FAQ: Coffee Caramel Flan
1. What’s the difference between flan and crème caramel?
They’re practically twins. Both are custards baked with caramel on top. Flan tends to be richer, sometimes made with condensed milk, while crème caramel is lighter.
2. Can I make this flan without coffee?
Absolutely! Just leave out the espresso powder for a classic flan recipe that’s still deliciously smooth.
3. Can I use brewed coffee instead of espresso powder?
Yes—just replace 2 teaspoons of espresso powder with 2 tablespoons of strong brewed coffee. Make sure it’s cooled before mixing it in.
4. How do I know when my flan is done?
It should be mostly set but with a slight wobble in the center. Overbaking can lead to a rubbery texture.
5. Can I use a blender to mix the custard?
Yes, but keep it brief! Over-blending adds air bubbles that can affect the texture.

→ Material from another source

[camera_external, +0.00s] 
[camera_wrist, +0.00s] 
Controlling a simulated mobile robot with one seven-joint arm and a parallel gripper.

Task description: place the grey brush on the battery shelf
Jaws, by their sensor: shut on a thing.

6. How do I prevent bubbles in my flan?
Strain your mixture and tap the ramekins gently on the counter before baking.
Final Thoughts
This Easy Coffee Flan Recipe is proof that simple ingredients can create something extraordinary. The caramel gives it sweetness, the coffee adds depth, and the custard ties it all together.
If you’re looking for a creamy coffee flan recipe that feels fancy but is secretly simple—this one’s your ticket.
So go ahead, brew a little extra espresso and make this beauty. Because sometimes, a dessert can do what coffee does best—comfort, energize, and make your day a little sweeter.